= TASK PROMPT =
Quote every line of the data below as it stands, omitting pictures.

===============

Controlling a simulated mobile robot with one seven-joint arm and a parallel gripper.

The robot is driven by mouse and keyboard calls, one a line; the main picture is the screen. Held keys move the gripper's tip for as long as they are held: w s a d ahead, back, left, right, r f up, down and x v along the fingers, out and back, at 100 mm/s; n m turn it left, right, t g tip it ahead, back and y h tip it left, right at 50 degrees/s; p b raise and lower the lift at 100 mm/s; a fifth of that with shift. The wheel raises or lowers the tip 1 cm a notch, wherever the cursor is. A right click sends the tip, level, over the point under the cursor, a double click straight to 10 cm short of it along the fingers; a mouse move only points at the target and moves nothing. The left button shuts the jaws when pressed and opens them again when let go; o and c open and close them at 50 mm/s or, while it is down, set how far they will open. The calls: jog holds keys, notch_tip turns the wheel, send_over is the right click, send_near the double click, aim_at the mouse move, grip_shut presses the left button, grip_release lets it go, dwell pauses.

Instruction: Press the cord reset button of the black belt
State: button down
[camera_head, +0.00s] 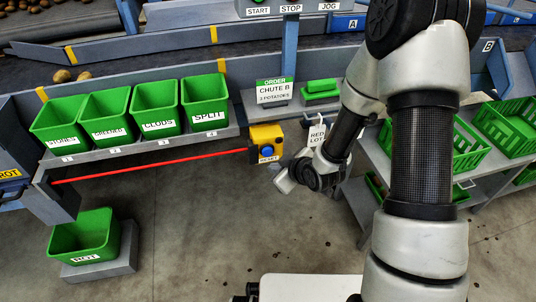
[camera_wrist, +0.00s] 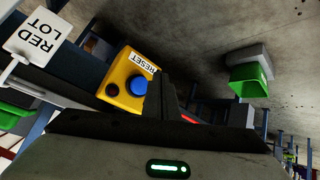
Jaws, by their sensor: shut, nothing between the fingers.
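The yellow reset box (camera_head: 265,134) hangs below the shelf edge, right of the green bins, with a round blue button on its face. The button (camera_wrist: 136,87) shows clearly in the wrist view, beside the RESET label (camera_wrist: 138,66). A red cord (camera_head: 150,166) runs left from the box. My gripper (camera_head: 280,178) is just below and right of the box. In the wrist view its dark fingers (camera_wrist: 161,80) are together and empty, covering the right part of the box. A gap to the button cannot be judged. The black belt (camera_head: 130,75) runs behind the bins.
Green bins (camera_head: 155,106) line the shelf left of the box. A white RED LOT tag (camera_head: 317,133) hangs just right of it. A green ROT bin (camera_head: 84,240) stands low at left. Green crates (camera_head: 505,125) sit on the right-hand table. The floor below the box is clear.

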===============

= SOLUTION TO THIS PROBLEM =
Controlling a simulated mobile robot with one seven-joint arm and a parallel gripper.

The robot is driven by mouse and keyboard calls, one a line; the main picture is the screen. Held keys move the gripper's tip for as long as they are held: w s a d ahead, back, left, right, r f up, down and x v along the fingers, out and back, at 100 mm/s; n m turn it left, right, t g tip it ahead, back and y h tip it left, right at 50 degrees/s; p b raise and lower the lift at 100 mm/s; a fifth of that with shift. The wheel raises or lowers the tip 1 cm a notch, wherever the cursor is. A right click sends the tip, level, over the point under the cursor, a double click straight to 10 cm short of it along the fingers; a mouse move only points at the target and moves nothing. The left button shuts the jaws when pressed and opens them again when let go; o and c open and close them at 50 mm/s or, while it is down, set how far they will open. The calls: jog holds keys, notch_tip turns the wheel, send_over is the right click, send_near the double click, aim_at the mouse move, grip_shut presses the left button, grip_release lets it go, dwell pauses.

Instruction: Press the cord reset button of the black belt
State: button down
[camera_head, +0.00s] 
[camera_wrist, +0.00s] 
Jaws, by their sensor: shut, nothing between the fingers.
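The yellow reset box (camera_head: 265,134) hangs below the shelf edge, right of the green bins, with a round blue button on its face. The button (camera_wrist: 136,87) shows clearly in the wrist view, beside the RESET label (camera_wrist: 138,66). A red cord (camera_head: 150,166) runs left from the box. My gripper (camera_head: 280,178) is just below and right of the box. In the wrist view its dark fingers (camera_wrist: 161,80) are together and empty, covering the right part of the box. A gap to the button cannot be judged. The black belt (camera_head: 130,75) runs behind the bins.
Green bins (camera_head: 155,106) line the shelf left of the box. A white RED LOT tag (camera_head: 317,133) hangs just right of it. A green ROT bin (camera_head: 84,240) stands low at left. Green crates (camera_head: 505,125) sit on the right-hand table. The floor below the box is clear.

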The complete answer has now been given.